How can I compare two lists with specific key in dict in python

Question

I want to take two lists with dict value and find the specific values that appear only in first list.

In this case, only compare 'name' key.

a = [
       {'name': 'joseph', 'age': 33}, 
       {'name': 'Emma', 'age': 11}, 
       {'name': 'apple', 'age': 44}
    ]
b = [ 
       {'name': 'apple', 'age': 44}, 
       {'name': 'Emma', 'age': 22}
    ]

returnOnlyOne(a, b) would return [{'name': 'joseph', 'age': 33}], for instance.

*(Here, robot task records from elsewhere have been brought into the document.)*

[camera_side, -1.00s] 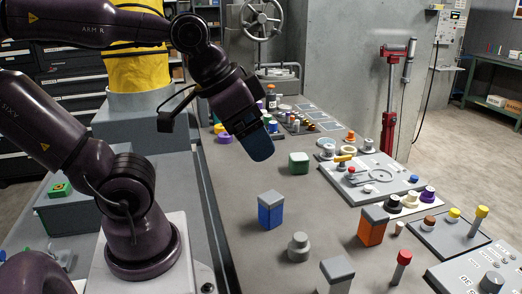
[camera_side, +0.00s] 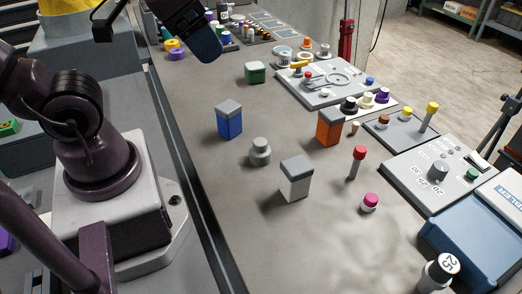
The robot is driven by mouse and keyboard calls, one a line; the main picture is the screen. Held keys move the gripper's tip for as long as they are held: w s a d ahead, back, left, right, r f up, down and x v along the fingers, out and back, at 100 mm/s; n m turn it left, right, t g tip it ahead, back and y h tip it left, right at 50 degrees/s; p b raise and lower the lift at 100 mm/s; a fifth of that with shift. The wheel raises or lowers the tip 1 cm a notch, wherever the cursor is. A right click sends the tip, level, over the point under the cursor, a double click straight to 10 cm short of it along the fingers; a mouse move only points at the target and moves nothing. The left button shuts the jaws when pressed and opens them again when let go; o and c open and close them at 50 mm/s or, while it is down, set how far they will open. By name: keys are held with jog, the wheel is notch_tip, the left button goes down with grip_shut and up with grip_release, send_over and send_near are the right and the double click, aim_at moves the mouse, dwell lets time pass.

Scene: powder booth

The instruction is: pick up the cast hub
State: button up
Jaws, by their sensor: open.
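The cast hub appears to be the grey stepped round piece (camera_side: 260,152), upright on the grey table, with a wide base and a narrower top. It stands between a blue box with a grey top (camera_side: 229,120) and a white box with a grey top (camera_side: 295,180). My gripper (camera_side: 208,48) is at the top of the side view, above the table and well away from the hub. Its dark blue end points down. It is open, with nothing seen in it; the gap between the fingers is hard to make out.
An orange box (camera_side: 329,128), a red-topped post (camera_side: 357,162) and a pink-topped knob (camera_side: 370,202) stand right of the hub. A green box (camera_side: 255,72) is farther back. Panels with knobs line the right edge. The table's near left part is clear.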

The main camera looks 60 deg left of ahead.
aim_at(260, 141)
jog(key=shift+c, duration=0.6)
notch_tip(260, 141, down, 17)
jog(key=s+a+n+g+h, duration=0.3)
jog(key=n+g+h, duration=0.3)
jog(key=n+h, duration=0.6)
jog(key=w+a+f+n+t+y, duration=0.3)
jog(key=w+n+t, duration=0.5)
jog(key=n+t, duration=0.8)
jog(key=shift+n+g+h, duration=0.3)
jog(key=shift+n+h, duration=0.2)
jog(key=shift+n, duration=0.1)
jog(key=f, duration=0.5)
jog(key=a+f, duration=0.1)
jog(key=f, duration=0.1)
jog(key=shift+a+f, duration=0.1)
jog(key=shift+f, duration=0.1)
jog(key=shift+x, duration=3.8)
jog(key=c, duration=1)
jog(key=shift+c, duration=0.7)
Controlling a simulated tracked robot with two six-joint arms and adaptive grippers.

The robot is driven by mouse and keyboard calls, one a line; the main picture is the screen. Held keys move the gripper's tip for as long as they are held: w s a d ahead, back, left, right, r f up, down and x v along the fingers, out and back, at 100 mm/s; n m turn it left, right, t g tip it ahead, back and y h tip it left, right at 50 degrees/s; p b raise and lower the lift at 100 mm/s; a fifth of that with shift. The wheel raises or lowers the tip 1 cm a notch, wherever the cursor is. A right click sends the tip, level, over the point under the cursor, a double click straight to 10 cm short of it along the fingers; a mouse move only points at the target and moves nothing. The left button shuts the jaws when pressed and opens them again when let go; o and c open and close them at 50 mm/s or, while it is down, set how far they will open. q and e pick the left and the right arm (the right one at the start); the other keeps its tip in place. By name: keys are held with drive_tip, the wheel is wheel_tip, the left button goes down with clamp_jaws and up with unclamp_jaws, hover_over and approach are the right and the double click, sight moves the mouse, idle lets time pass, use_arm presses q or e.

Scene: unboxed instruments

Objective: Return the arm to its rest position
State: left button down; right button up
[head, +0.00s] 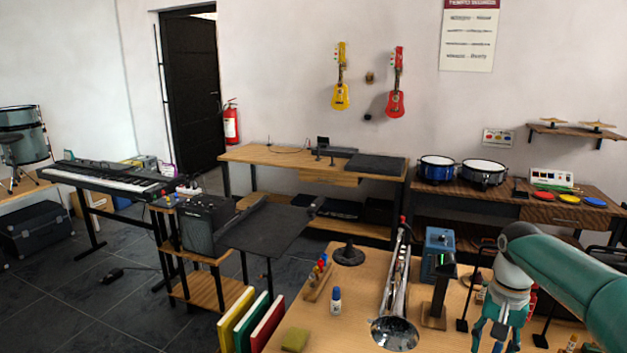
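My right arm comes in from the right edge, teal with a pale wrist, and reaches down over the wooden table (375,268). My right gripper (495,343) points down near the table's front right part. Its teal fingers look spread apart, with nothing seen between them; the tips are near or past the bottom edge of the picture. My left arm and left gripper do not show in this view.
Colored books (251,322) stand left of the table.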

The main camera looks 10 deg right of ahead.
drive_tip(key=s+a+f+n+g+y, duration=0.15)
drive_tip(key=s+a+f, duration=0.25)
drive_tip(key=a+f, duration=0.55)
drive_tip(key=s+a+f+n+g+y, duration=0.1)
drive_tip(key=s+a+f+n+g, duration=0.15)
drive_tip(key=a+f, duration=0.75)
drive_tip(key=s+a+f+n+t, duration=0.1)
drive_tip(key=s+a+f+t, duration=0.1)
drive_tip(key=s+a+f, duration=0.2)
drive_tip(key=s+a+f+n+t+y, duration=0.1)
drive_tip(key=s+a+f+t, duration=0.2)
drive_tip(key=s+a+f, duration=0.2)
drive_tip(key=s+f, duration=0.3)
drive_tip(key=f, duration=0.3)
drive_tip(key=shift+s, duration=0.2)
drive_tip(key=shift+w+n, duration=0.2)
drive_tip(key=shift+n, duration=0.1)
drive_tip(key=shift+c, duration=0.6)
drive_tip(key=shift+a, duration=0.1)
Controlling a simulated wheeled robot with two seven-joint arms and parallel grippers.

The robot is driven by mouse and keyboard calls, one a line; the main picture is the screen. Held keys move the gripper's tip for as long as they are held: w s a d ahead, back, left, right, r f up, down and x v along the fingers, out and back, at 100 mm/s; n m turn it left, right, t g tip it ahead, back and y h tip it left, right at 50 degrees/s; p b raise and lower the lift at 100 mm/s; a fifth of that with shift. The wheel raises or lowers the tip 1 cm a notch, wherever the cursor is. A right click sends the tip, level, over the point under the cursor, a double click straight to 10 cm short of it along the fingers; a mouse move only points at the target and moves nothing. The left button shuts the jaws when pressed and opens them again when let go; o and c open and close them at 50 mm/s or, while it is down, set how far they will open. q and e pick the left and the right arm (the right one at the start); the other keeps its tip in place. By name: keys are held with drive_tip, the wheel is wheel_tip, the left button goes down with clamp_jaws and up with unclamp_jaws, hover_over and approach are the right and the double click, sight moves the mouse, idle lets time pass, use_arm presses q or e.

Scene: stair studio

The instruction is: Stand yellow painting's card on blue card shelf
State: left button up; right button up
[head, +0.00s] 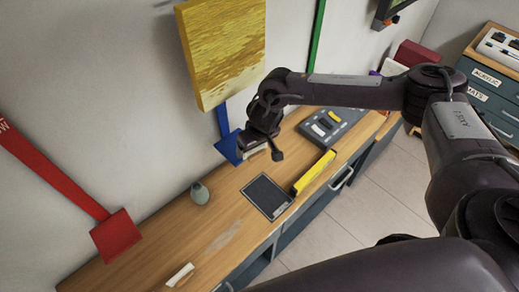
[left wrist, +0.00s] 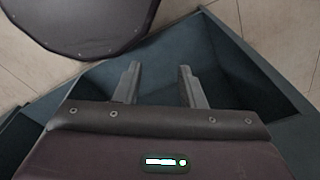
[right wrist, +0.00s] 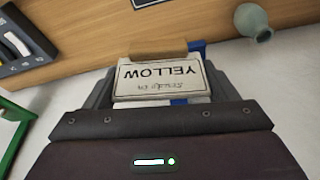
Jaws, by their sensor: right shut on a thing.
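The yellow painting (head: 222,50) hangs on the wall. Below it a blue strip ends in a blue square piece (head: 226,148), which looks like the blue card shelf. My right gripper (head: 262,146) is beside that piece, just above the counter. In the right wrist view it is shut on a pale card (right wrist: 160,80) reading "YELLOW", upside down there, with a brown wooden strip at its far edge. Blue (right wrist: 190,100) shows behind the card, mostly hidden; I cannot tell whether they touch. My left gripper (left wrist: 160,88) is open and empty, seen only in the left wrist view.
The wooden counter (head: 225,208) holds a grey-green vase (head: 199,193), a dark tablet (head: 267,197), a yellow bar (head: 314,173) and a grey tray (head: 331,125). A red square piece (head: 116,235) is at the left. Teal panels (left wrist: 225,90) surround my left gripper.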

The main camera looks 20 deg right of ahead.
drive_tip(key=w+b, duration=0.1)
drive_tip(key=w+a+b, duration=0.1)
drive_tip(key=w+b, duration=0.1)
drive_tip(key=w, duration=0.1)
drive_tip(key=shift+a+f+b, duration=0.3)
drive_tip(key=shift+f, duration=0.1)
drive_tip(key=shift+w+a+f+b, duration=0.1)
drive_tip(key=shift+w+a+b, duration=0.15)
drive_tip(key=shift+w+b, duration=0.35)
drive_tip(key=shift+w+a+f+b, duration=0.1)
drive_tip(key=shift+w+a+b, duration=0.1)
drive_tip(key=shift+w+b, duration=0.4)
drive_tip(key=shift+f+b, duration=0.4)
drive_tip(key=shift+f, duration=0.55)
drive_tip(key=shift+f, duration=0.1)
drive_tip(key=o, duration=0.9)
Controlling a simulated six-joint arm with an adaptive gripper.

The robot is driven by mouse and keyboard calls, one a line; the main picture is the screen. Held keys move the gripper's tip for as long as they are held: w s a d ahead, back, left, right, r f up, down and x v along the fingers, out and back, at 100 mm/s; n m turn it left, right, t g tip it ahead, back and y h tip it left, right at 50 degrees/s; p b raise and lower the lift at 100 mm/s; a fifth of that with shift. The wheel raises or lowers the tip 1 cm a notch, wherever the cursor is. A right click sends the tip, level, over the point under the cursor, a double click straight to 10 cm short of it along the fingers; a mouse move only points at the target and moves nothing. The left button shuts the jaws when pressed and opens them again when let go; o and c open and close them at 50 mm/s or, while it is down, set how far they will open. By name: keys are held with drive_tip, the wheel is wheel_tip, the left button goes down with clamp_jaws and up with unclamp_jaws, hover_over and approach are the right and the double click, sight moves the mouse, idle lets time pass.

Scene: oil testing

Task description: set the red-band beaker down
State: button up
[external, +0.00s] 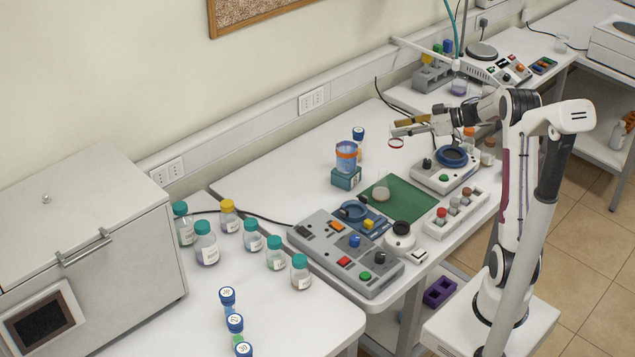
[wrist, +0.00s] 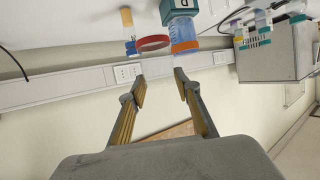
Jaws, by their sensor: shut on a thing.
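My gripper (external: 400,127) is in the air above the rear of the middle bench, closed around the red-band beaker. The beaker's glass is almost invisible; its red band (external: 396,143) shows as a thin ring just below the fingers. In the wrist view, which looks upside down, the red band (wrist: 152,43) lies beyond the two fingertips (wrist: 160,80). The beaker's base and any contents cannot be made out. The beaker is apart from the bench top and from the green mat (external: 412,203) below it.
An orange-band beaker (external: 346,160) with blue contents stands on a teal block (external: 346,178), left of my gripper. A blue-ringed device (external: 440,177) and a bottle rack (external: 455,212) stand right of the mat. A grey control panel (external: 340,255) stands in front. Bare bench lies behind the mat.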

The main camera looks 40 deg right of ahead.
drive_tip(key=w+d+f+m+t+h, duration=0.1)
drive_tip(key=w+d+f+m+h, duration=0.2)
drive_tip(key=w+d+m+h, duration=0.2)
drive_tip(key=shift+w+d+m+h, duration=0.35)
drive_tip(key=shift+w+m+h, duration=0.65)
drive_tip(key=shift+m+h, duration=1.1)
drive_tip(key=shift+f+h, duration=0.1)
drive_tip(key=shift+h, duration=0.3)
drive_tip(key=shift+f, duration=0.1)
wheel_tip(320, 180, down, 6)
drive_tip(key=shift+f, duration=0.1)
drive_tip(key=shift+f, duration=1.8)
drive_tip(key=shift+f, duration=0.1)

The set() solution is not for this case.

Answer 1

For efficiency, we first make a set of the names in b, then filter the list a:

from operator import itemgetter

def returnOnlyOne(a, b):
    b_names = set(map(itemgetter('name'), b))
    only_in_a = list(filter(lambda item: item['name'] not in b_names, a))
    return only_in_a

Sample output:

a = [
       {'name': 'joseph', 'age': 33}, 
       {'name': 'Emma', 'age': 11}, 
       {'name': 'apple', 'age': 44}
    ]
b = [ 
       {'name': 'apple', 'age': 44}, 
       {'name': 'Emma', 'age': 22}
    ]

print(returnOnlyOne(a, b))
# [{'name': 'joseph', 'age': 33}]

If you don't like itemgetter, filter and the like, you can write the same using comprehensions:

def returnOnlyOne(a, b):
    b_names = set(item['name'] for item in b)
    return [ item for item in a if item['name'] not in b_names]

Answer 2

Nearly the same as the others.

print([ item for item in a if item['name'] not in set(item['name'] for item in b)])

Answer 3

Use list comprehension with map. (BTW, what's inside your list is called dict):

[d for d in a if d.get('name') not in list(map(lambda x:x.get('name'), b))]
# [{'age': 33, 'name': 'joseph'}]

Explanation:

• list(map(lambda x:x.get('name'), b)): gets all name from b
• d.get('name') not in: checks if name from a doesn't exist in b. (i.e. appear only in first list)